• EXERCISE BRIEF: Begin with the line that contains "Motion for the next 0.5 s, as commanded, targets" and continue down through the line that contains "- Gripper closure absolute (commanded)"; reproduce those lines exactly and only those.

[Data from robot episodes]
+++

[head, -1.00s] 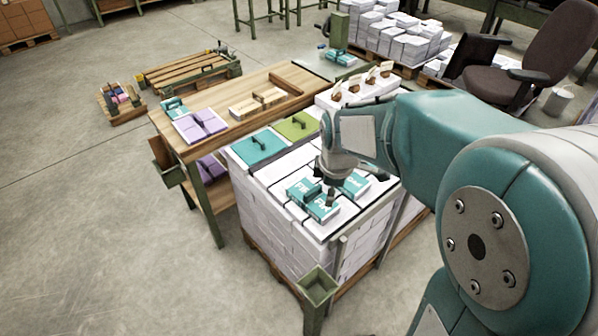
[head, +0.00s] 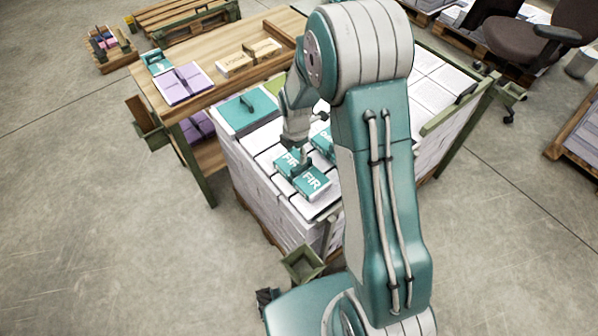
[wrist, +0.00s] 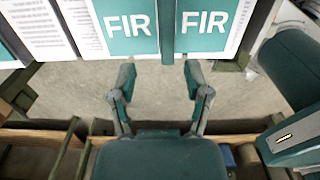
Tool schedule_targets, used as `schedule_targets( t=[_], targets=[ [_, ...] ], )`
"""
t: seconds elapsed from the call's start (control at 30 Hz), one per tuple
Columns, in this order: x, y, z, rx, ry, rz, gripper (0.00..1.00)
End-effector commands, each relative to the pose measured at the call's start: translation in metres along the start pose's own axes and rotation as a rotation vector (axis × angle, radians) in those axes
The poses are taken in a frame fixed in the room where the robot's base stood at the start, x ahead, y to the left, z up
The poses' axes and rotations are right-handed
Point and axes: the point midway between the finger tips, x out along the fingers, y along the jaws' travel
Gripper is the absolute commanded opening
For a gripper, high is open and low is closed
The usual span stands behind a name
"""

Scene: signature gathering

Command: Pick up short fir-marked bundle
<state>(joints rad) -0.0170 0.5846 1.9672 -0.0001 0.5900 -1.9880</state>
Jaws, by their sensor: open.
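The fir-marked bundle (head: 313,182) has teal tops reading FIR on both sides of a dark strip. It lies near the front corner of the white stack of paper (head: 262,190). In the wrist view the FIR bundle (wrist: 208,22) fills the upper middle, with a dark upright strip between its two labels. My gripper (wrist: 160,78) is open and empty, its fingertips just below the labels in that picture. In the head view my gripper (head: 301,163) is at the bundle and covers part of it. I cannot tell whether it touches. Another teal-topped bundle (head: 323,141) is partly hidden behind my arm.
A teal folder with a handle (head: 243,116) lies farther back on the stack. A small green bin (head: 303,263) juts out in front.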

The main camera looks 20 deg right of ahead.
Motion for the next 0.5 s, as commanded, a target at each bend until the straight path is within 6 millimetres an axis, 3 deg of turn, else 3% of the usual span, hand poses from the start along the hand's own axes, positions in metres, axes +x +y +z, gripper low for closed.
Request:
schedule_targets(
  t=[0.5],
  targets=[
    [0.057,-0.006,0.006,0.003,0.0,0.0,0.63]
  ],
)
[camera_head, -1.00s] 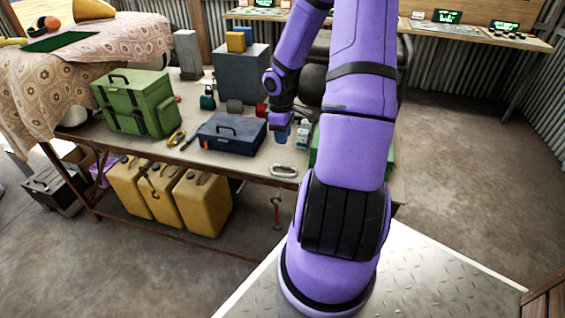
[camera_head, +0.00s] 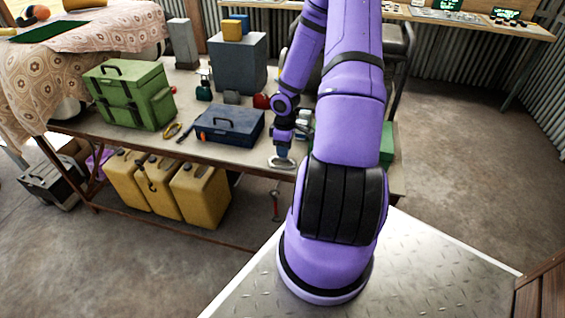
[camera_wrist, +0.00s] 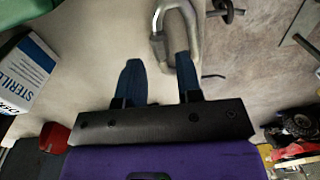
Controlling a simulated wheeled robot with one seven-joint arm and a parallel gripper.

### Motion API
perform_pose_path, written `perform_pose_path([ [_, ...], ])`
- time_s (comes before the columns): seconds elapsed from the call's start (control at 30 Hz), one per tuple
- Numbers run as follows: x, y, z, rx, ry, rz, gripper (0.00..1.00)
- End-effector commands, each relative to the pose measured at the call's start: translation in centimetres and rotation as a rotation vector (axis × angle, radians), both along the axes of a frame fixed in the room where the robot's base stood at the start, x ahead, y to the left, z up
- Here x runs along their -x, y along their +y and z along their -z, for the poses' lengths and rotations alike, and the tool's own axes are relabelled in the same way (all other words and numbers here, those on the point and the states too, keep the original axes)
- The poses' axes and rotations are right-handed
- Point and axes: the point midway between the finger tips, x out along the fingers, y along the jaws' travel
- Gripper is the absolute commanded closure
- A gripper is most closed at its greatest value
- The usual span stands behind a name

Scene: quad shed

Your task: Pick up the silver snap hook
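The silver snap hook (camera_head: 283,167) lies on the workbench near its front edge, right of the blue toolbox. In the wrist view the hook (camera_wrist: 157,46) is at the top centre, a grey metal loop partly cut off by the frame. My gripper (camera_head: 283,151) is right over the hook in the head view. In the wrist view my gripper (camera_wrist: 158,62) has its two blue fingers apart with nothing held between them. The right fingertip overlaps the loop's lower part; I cannot tell whether it is above it or inside it.
The blue toolbox (camera_head: 228,125) and the green case (camera_head: 130,95) stand to the left on the workbench (camera_head: 150,140). A white box marked "STERILE" (camera_wrist: 22,70) is at the left of the wrist view. Yellow cans (camera_head: 200,192) stand below. A red-ended hook (camera_head: 276,208) hangs below the front edge.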

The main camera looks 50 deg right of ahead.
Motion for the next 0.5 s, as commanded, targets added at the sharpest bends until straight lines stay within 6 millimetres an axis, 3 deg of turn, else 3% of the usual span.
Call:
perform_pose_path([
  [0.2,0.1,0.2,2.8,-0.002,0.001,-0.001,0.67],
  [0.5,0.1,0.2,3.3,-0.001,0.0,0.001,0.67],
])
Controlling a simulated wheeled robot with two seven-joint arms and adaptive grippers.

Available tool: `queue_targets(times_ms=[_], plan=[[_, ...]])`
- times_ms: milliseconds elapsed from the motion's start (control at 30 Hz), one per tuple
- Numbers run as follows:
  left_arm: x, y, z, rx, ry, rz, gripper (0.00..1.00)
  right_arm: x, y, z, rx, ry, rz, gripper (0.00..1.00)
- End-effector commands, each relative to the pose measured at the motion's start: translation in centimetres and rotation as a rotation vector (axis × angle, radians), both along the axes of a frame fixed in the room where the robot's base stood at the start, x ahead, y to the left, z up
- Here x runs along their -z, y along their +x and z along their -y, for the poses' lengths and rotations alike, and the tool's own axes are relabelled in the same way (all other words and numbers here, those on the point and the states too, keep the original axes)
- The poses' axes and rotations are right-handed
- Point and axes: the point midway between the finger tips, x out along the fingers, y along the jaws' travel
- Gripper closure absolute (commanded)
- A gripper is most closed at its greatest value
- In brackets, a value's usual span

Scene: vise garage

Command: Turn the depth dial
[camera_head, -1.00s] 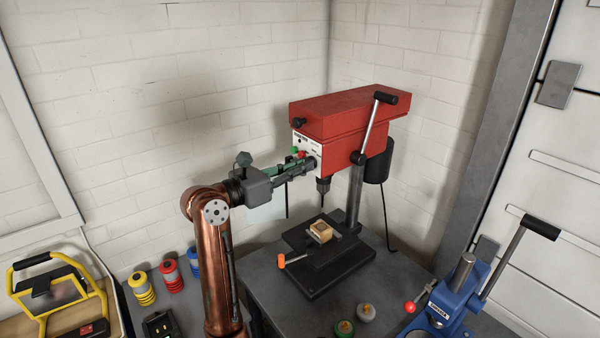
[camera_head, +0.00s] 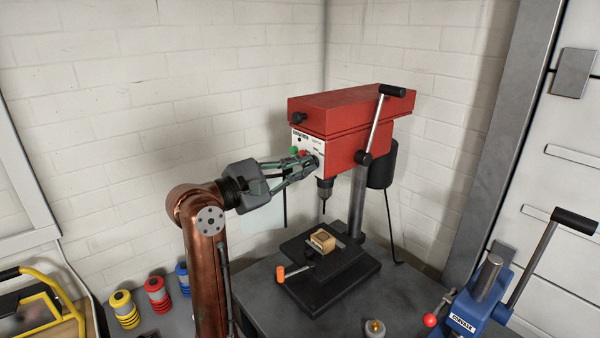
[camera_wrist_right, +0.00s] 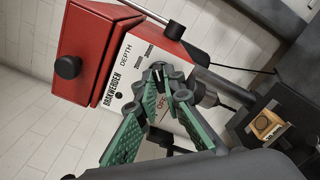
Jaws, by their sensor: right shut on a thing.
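The red drill press (camera_head: 340,118) stands on the grey bench, with a pale front panel that also shows in the right wrist view (camera_wrist_right: 124,74), marked "DEPTH". My right gripper (camera_head: 311,163) reaches the panel from the left. Its green fingers come together at the panel in the right wrist view (camera_wrist_right: 166,82), shut on the depth dial. The fingertips hide most of the dial, so its marker cannot be read. A green button (camera_head: 294,151) and a red button (camera_head: 304,153) sit close to the fingers. My left gripper is out of view.
The press's feed lever (camera_head: 377,122) rises on the right. A blue lever tool (camera_head: 474,310) stands at front right. Several coloured cylinders stand at left.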

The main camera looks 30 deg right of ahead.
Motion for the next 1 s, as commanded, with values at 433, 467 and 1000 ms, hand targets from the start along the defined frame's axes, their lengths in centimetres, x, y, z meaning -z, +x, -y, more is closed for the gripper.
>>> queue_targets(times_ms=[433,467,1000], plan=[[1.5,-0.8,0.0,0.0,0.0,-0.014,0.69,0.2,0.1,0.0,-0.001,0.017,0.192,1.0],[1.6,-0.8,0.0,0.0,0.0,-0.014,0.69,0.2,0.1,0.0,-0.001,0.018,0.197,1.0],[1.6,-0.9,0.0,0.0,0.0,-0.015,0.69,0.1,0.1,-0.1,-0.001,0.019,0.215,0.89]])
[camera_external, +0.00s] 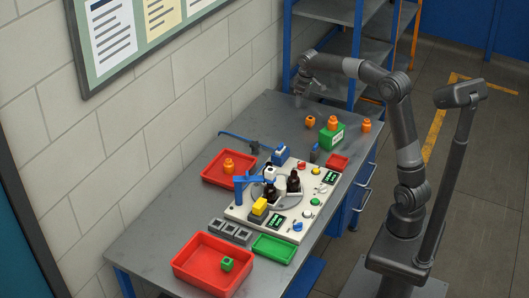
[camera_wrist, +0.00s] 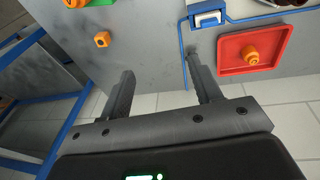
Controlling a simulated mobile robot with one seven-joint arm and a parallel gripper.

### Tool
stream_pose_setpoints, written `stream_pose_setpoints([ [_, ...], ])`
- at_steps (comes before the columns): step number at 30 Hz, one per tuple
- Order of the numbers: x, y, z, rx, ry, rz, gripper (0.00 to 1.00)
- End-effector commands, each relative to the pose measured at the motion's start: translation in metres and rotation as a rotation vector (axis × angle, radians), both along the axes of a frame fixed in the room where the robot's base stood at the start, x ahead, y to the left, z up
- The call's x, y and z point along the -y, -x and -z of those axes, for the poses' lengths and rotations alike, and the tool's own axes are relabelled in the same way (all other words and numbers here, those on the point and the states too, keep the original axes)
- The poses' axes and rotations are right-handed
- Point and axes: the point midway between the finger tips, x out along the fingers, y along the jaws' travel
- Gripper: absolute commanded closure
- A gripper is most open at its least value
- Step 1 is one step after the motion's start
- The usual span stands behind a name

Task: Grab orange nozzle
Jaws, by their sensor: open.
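Several orange nozzle-like pieces are in view, and I cannot tell which one the task means. One orange piece (camera_external: 310,121) lies on the bare tabletop near the far end; it also shows in the wrist view (camera_wrist: 102,39). Another (camera_external: 333,121) sits on a green block (camera_external: 331,136), and one more (camera_external: 366,125) stands to the right of that block. A further orange piece (camera_external: 228,166) lies in a red tray, also seen in the wrist view (camera_wrist: 251,55). My gripper (camera_external: 298,97) is open and empty at the far end of the table; its fingers (camera_wrist: 160,70) touch no piece.
The grey table (camera_external: 165,237) carries a white panel (camera_external: 240,212) with brown bottles, buttons and displays. A red tray (camera_external: 207,181) lies by the wall, and a larger one (camera_external: 180,270) in front. A blue-framed shelf (camera_external: 340,12) stands behind my gripper.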

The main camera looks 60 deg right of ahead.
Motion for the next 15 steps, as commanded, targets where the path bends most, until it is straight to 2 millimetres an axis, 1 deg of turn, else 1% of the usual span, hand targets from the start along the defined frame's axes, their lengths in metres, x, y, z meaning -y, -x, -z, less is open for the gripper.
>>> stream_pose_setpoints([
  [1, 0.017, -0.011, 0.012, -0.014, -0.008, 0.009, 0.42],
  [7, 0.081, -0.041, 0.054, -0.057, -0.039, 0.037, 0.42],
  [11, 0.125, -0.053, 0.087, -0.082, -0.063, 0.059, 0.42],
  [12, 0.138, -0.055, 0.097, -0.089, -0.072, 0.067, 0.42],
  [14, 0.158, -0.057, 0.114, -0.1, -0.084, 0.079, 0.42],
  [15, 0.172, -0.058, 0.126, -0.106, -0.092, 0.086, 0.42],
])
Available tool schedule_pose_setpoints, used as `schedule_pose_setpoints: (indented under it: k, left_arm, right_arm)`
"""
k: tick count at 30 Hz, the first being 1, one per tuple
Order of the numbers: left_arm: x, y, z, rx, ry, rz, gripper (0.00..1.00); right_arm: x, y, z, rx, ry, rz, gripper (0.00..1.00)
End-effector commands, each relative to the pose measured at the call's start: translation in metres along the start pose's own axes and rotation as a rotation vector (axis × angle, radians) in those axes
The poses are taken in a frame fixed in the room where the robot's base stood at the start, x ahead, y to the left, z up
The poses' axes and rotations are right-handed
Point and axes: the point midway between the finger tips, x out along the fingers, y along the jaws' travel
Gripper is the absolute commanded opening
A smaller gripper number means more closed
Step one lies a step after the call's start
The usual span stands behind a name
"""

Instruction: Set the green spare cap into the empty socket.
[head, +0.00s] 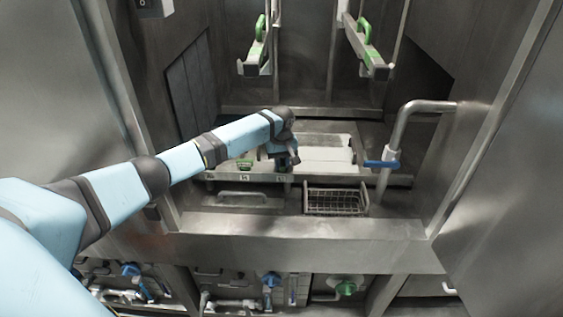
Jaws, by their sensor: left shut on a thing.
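My left gripper (285,161) reaches in from the left and points down over the front edge of the ledge (320,178) inside the washer. It is shut on a small thing with a bit of green showing just below the fingers, which looks like the green spare cap (283,169). Most of it is hidden. Another green piece (245,163) stands on the ledge to the left, above a small label. The gripper is above the label to its right. No empty socket can be made out; the arm and gripper cover part of the ledge. My right gripper is out of view.
A wire basket (336,201) sits below the ledge, to the right of the gripper. A bent pipe with a blue handle (381,164) stands further right. A white panel (325,158) lies behind. Green-handled bars (364,45) hang above. Steel walls close both sides.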

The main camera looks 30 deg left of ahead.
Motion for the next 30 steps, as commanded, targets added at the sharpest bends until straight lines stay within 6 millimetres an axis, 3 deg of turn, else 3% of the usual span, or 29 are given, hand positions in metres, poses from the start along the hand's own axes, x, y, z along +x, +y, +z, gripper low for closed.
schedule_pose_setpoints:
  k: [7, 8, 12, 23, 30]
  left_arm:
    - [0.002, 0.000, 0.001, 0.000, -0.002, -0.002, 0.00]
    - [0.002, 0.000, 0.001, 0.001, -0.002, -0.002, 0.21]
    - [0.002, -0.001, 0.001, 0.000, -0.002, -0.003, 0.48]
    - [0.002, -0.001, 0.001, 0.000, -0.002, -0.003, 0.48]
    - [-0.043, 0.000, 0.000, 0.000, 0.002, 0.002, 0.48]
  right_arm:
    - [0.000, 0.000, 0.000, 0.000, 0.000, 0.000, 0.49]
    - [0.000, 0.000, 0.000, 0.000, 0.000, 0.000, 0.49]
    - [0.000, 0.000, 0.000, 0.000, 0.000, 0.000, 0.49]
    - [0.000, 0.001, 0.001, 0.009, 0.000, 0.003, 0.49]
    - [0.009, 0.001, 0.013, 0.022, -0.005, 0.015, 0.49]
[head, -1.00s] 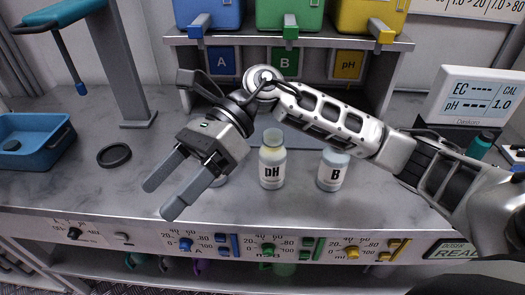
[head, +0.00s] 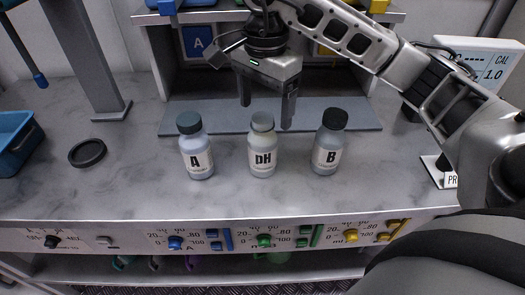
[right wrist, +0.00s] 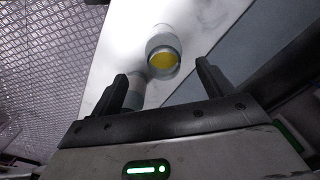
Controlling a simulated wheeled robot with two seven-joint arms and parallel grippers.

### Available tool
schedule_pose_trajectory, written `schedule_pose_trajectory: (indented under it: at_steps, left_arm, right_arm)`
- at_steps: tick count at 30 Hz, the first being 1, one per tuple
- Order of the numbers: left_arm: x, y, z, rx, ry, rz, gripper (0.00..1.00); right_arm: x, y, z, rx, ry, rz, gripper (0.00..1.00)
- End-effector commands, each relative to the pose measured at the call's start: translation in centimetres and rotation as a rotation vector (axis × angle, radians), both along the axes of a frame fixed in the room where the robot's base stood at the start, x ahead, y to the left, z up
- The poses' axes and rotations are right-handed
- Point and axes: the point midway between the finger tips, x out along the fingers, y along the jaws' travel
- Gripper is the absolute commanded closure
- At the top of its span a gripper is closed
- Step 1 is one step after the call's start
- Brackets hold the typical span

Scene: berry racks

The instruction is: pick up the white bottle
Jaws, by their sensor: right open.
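The left one, labelled A (head: 197,150), has a dark teal cap. The middle one, labelled pH (head: 263,150), has a grey-green cap. The right one, labelled B (head: 328,145), has a black cap. My right gripper (head: 266,114) is open and empty, pointing down just behind the pH bottle.
A grey mat (head: 350,117) lies behind the bottles, under the dispenser shelf. A black ring (head: 87,153) and a blue tray (head: 14,145) are at the left. A meter display (head: 478,62) stands at the right. Knobs line the counter's front edge (head: 120,217).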

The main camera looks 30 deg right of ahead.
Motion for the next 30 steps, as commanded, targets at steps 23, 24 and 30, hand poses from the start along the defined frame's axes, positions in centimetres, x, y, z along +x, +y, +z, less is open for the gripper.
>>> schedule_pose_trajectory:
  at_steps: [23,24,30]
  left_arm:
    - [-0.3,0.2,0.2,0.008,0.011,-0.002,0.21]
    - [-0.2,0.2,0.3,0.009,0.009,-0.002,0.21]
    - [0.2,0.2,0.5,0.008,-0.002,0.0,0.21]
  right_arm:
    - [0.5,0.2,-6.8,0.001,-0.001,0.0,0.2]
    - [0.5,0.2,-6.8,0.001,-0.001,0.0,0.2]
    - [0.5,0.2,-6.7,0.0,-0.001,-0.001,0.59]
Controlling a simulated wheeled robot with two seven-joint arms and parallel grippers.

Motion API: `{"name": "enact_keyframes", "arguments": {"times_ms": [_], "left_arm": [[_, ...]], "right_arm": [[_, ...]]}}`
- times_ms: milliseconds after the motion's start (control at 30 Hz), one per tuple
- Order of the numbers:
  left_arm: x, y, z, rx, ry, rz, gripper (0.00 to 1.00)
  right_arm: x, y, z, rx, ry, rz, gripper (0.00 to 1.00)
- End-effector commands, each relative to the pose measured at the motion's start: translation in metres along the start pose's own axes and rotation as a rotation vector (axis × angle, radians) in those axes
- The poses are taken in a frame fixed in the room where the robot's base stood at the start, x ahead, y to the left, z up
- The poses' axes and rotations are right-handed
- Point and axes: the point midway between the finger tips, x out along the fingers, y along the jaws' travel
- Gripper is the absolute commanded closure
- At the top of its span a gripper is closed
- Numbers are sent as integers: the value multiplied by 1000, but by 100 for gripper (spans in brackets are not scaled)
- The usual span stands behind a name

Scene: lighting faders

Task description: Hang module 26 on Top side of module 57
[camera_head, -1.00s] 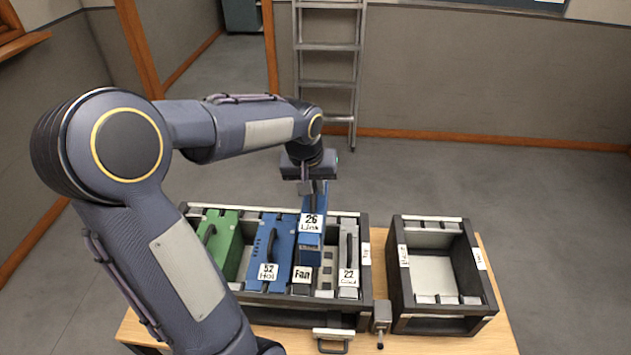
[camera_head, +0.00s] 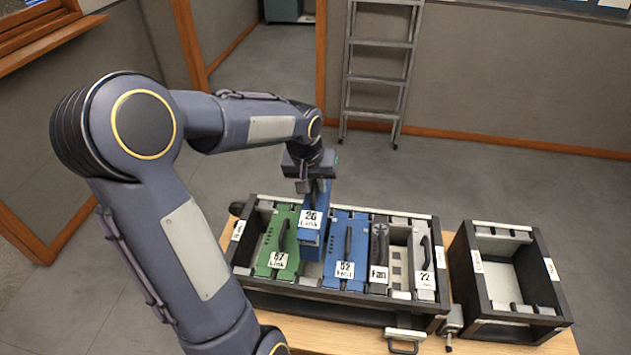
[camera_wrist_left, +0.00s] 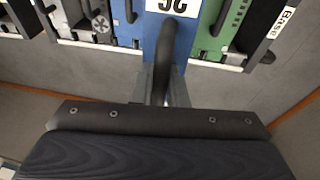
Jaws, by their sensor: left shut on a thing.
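Module 26 (camera_head: 313,235) is a blue upright module with a white "26 Link" label and a dark handle. My left gripper (camera_head: 312,187) is shut on it from above and holds it over the long rack. Module 57 (camera_head: 272,240) is a green module with a dark handle and a "57 Link" label, standing in the rack's left part. Module 26 is just right of it in the head view; whether they touch I cannot tell. In the left wrist view, the gripper fingers (camera_wrist_left: 165,85) close around module 26's handle, and green module 57 (camera_wrist_left: 214,36) is at the right. My right gripper is not in view.
The long dark rack (camera_head: 330,296) also holds blue module 52 (camera_head: 345,269), a fan module (camera_head: 379,270) and grey module 22 (camera_head: 424,280). A smaller, mostly empty rack (camera_head: 463,283) stands at the right. Both are on a wooden table (camera_head: 480,347).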

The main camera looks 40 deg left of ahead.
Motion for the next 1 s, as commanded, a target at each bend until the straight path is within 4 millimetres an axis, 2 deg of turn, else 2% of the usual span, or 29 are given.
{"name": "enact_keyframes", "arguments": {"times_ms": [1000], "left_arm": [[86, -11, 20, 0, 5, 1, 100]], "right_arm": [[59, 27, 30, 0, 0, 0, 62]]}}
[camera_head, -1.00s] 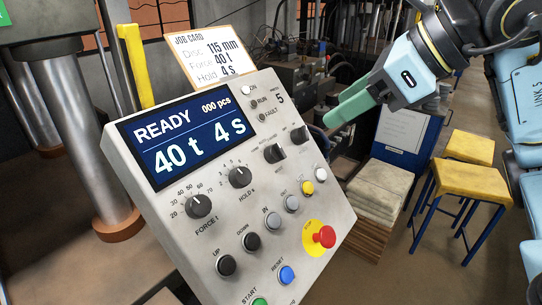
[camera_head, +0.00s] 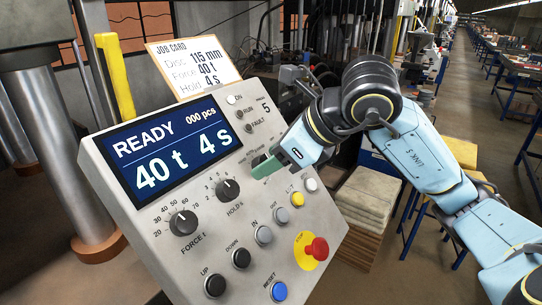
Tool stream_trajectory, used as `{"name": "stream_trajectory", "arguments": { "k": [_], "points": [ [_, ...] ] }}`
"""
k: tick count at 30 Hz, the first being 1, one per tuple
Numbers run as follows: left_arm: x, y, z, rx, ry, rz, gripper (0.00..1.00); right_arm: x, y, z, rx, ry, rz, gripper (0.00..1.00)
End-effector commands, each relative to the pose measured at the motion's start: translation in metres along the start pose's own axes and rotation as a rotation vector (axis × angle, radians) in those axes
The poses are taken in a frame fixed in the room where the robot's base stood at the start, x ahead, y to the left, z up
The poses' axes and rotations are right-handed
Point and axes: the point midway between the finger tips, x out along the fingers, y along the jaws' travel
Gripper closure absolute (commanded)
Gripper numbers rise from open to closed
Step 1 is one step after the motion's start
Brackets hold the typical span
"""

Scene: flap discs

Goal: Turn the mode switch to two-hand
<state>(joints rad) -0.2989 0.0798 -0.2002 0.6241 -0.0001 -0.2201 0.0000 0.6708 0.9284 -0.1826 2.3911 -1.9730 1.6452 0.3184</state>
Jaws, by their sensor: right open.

+++

• TASK RESULT:
Motion for the next 0.5 s, as commanded, targets added at the sharpest bends until straight lines stay within 6 millimetres an axis, 3 deg of turn, else 3% of the usual span.
Call:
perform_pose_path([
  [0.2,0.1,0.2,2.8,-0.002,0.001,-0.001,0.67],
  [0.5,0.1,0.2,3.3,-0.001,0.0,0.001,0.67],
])
Controlling a simulated wheeled robot with two seven-joint arms and adaptive grippers.

Available tool: `queue_targets(times_ms=[_], plan=[[_, ...]])`
- times_ms: milliseconds elapsed from the motion's start (control at 30 Hz), one per tuple
- Numbers run as follows:
  left_arm: x, y, z, rx, ry, rz, gripper (0.00..1.00)
  right_arm: x, y, z, rx, ry, rz, gripper (0.00..1.00)
- End-effector commands, each relative to the pose measured at the motion's start: translation in centimetres and rotation as a rotation vector (axis × angle, radians), both along the axes of a frame fixed in the room where the robot's base stood at the start, x ahead, y to the left, z up
- Here x runs along their -z, y along their +x and z along their -y, for the poses' lengths and rotations alike, and the tool's own axes are relabelled in the same way (all other words and numbers here, those on the point and the states too, keep the original axes)
- The poses' axes and rotations are right-handed
- Point and axes: the point midway between the finger tips, x out along the fingers, y along the jaws' travel
- Gripper closure absolute (commanded)

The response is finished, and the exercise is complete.